>> Begin

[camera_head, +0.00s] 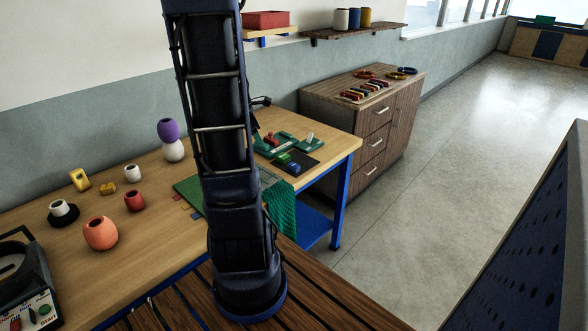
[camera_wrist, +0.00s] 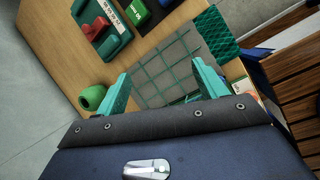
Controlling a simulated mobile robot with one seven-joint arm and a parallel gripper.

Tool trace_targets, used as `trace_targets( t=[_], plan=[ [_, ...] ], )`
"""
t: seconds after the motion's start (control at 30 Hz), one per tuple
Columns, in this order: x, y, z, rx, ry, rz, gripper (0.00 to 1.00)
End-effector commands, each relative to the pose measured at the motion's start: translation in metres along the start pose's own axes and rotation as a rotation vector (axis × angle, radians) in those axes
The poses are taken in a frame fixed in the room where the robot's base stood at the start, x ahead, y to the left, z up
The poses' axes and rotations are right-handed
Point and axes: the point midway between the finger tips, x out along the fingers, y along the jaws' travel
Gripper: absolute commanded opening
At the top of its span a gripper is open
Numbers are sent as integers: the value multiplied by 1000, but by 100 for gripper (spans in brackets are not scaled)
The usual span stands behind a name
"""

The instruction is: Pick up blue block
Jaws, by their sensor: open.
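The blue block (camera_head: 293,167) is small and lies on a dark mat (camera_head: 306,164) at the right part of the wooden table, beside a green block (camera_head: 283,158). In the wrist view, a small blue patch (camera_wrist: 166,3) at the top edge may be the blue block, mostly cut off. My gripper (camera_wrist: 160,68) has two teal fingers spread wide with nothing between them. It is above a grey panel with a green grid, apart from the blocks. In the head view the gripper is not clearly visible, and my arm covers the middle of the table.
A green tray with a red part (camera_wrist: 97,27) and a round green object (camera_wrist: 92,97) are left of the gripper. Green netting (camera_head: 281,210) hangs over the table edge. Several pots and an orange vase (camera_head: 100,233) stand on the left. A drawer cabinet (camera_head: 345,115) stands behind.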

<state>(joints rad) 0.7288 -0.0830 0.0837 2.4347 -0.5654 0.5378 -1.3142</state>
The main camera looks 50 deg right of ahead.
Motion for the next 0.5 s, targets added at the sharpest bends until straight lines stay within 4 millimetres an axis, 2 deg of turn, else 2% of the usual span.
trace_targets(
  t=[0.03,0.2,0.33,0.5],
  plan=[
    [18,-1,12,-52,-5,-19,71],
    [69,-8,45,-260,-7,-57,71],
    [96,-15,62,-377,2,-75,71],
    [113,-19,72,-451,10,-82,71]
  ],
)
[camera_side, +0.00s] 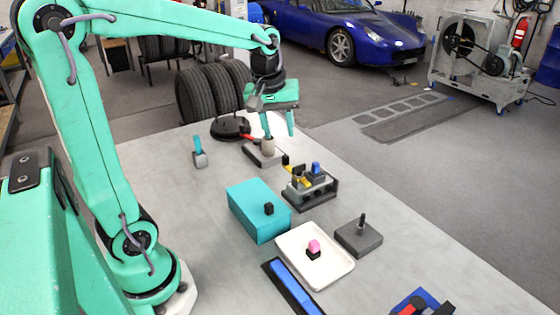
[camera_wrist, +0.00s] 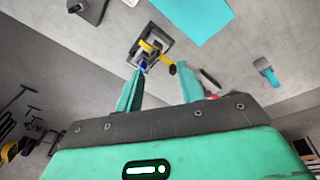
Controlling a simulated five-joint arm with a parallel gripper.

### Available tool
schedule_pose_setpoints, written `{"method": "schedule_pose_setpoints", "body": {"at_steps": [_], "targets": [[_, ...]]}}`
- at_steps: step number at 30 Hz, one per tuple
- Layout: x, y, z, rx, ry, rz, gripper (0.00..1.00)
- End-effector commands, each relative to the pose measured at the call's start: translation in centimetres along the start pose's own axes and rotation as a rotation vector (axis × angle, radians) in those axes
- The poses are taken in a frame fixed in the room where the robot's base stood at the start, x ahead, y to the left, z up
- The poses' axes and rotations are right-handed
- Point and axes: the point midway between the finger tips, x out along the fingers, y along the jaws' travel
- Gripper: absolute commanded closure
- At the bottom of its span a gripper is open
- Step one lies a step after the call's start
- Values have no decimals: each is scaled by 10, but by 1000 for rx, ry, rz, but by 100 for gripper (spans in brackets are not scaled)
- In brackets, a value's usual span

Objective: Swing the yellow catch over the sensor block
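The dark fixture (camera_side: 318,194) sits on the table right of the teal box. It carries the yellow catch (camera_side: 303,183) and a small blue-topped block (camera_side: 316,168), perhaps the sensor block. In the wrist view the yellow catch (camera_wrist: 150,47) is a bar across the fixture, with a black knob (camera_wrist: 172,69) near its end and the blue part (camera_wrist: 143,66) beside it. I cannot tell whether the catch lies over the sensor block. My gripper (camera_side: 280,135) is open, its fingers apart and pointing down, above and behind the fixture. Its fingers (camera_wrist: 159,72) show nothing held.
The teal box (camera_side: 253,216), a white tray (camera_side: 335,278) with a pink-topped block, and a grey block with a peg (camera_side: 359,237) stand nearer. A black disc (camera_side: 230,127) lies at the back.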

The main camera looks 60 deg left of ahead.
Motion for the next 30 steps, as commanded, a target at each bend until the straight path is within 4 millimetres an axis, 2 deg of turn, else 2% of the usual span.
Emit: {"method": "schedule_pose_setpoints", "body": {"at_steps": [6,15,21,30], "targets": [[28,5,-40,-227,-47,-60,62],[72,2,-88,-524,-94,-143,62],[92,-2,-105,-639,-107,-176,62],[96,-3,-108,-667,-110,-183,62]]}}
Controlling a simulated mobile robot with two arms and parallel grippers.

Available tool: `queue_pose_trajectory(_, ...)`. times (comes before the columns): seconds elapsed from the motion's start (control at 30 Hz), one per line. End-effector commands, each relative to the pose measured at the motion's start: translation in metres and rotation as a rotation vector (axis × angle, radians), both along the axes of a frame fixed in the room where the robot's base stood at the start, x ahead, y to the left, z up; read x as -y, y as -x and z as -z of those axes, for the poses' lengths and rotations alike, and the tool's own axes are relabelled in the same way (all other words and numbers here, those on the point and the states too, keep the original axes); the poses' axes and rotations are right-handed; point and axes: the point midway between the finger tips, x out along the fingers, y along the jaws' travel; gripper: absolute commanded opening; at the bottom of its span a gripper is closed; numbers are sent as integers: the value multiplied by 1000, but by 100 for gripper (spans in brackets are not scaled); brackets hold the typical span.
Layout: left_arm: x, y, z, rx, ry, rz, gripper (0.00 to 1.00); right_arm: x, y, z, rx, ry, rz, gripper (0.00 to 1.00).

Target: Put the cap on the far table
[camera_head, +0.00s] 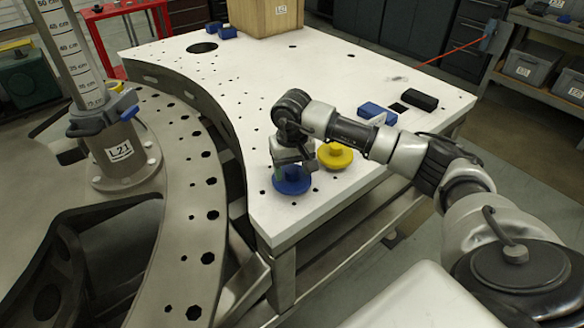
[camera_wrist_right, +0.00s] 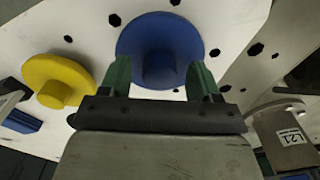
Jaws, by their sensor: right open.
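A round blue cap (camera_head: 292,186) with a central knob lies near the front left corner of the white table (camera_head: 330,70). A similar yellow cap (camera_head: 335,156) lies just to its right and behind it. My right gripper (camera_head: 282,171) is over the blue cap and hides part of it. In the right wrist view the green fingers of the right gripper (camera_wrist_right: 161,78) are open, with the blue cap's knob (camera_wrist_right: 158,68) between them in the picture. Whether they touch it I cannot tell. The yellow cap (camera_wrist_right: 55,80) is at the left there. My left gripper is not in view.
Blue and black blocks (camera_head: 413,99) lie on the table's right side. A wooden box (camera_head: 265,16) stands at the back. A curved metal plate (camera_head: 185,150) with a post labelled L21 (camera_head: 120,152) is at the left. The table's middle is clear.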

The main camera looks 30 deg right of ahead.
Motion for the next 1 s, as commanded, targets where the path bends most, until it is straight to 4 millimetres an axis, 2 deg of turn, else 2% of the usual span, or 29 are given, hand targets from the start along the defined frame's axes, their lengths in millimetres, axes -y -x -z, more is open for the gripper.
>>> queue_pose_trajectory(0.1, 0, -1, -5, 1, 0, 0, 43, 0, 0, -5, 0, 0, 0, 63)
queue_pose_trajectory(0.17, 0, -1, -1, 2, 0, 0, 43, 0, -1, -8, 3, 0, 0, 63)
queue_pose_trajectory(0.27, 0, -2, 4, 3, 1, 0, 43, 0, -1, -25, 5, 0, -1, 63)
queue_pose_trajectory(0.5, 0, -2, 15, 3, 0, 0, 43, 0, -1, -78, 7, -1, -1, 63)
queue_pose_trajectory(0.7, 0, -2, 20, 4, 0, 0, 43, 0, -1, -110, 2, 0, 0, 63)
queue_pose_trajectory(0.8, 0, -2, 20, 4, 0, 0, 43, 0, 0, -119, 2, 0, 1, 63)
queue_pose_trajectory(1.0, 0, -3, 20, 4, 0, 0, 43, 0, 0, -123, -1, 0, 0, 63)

>> End

GOAL:
Give again, word for word, the lines starting at the line that has "- The poses'" and ending at the line that has "- In brackets, a value's usual span", with both of those lines included and nothing else.

COMPLETE OUTPUT:
- The poses' axes and rotations are right-handed
- Point and axes: the point midway between the finger tips, x out along the fingers, y along the jaws' travel
- Gripper: absolute commanded closure
- At the bottom of its span a gripper is open
- Step one lies a step after the call's start
- Values have no decimals: each is scaled by 10, but by 1000 for rx, ry, rz, but by 100 for gripper (spans in brackets are not scaled)
- In brackets, a value's usual span

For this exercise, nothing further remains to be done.